For a taste of the real Cyprus, you should try a glass of wine or perhaps the fiery spirit zivania accompanied by one or more of the island’s wide range of preserved meat delicacies.
These include spicy sausages or loukanika, lountza, apochti, zalatina, posyrti, tsamarella and hiromeri. The last of these, hiromeri, is made from smoked pork leg matured in salt and red wine. Its production is a complicated procedure and can take several months but it then has a long shelf life, an important factor when there was no refrigeration in Cyprus. It has a strong taste and is used by locals as a snack with drinks or as part of a meze. Hiromeri is specifically produced in the village of Potamitissa, Pitsilia, an area renowned for high-quality preserved meat products. In the past, every village family would keep a pig so that they could make their various pork meat products for the entire year.
The animal was fed with barley and acorns and other plants found in rural areas. Slaughtering took place between Christmas and Theofania (Epiphany) on January 6, and was a big event. Relatives and friends would meet early in the morning in the house of the host and help with the procedure. The same night they all met for dinner and ate pies with epsima (concentrated grape juice) and an array of local meze (afelia, liver etc). Often, the banquet was a reason to celebrate the marriage of a young couple. The following days, preparation of various meat products would begin.

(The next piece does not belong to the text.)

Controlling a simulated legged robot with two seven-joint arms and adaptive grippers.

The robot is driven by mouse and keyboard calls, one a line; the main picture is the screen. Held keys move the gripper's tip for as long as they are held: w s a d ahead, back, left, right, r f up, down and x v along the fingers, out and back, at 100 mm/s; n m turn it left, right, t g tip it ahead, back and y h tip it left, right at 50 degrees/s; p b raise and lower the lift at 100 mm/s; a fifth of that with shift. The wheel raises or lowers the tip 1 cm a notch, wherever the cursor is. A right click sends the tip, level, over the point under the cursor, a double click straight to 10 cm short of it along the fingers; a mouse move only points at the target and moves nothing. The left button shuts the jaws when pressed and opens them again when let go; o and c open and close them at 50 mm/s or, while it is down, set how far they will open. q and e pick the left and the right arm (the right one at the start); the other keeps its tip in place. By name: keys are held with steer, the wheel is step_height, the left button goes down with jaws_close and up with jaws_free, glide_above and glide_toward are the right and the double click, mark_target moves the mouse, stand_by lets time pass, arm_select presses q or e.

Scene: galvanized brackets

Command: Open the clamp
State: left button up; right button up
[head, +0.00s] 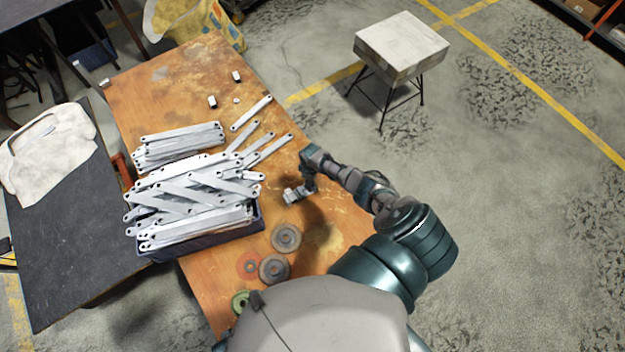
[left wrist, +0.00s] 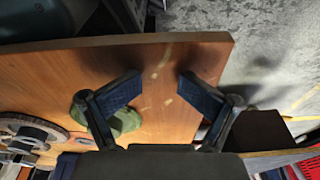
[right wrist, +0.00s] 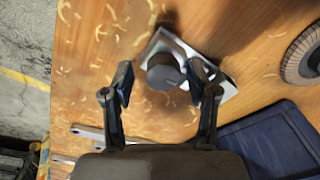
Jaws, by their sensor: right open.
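The clamp (head: 297,193) is a small pale metal piece on the wooden table near its right edge. In the right wrist view the clamp (right wrist: 218,92) shows a light plate with a dark round knob (right wrist: 163,70) on top. My right gripper (right wrist: 159,78) is open, with its fingertips on either side of the knob; contact cannot be told. In the head view my right gripper (head: 308,180) is just beside the clamp, partly hiding it. My left gripper (left wrist: 153,88) is open and empty over the table's edge, and is not visible in the head view.
A dark blue bin (head: 205,241) heaped with galvanized brackets (head: 195,190) stands left of the clamp. Grinding discs (head: 286,237) and a green disc (head: 241,303) lie toward me. A stool (head: 401,46) stands on the floor.

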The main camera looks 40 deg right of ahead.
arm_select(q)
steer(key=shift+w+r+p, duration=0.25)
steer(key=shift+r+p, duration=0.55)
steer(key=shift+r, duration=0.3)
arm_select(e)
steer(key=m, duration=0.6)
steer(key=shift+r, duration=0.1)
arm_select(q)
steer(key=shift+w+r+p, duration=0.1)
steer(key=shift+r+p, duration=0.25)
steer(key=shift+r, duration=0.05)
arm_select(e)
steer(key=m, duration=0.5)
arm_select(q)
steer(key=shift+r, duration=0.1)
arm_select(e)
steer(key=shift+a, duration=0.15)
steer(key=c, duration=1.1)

To make hiromeri, you need pork leg, thick salt and red wine. It is a three to four-month process during which the pork leg, carefully cleaned of excess fat and veins, is matured in red dry wine and salt for 20 to 25 days. Every day it is checked and more wine is added if needed. When it is removed from the wine it is placed in a press for 48 hours then smoked slowly in burning wood three to four times a week for a period of three to four months. After some time of soaking, draining and pressing, it is left to cool in smoke rooms for two months. Like most Cypriot delicacies, hiromeri is highly aromatic. Nowadays not all preserved meat products are homemade. Several state-of-the-art manufacturing units use latest technology, paying great attention to hygiene and safety. The continuous quality control and modernisation of production and packing procedures ensure top-quality products.
But in mountain villages, local people still produce homemade hiromeri for their family and as a treat for relatives and friends.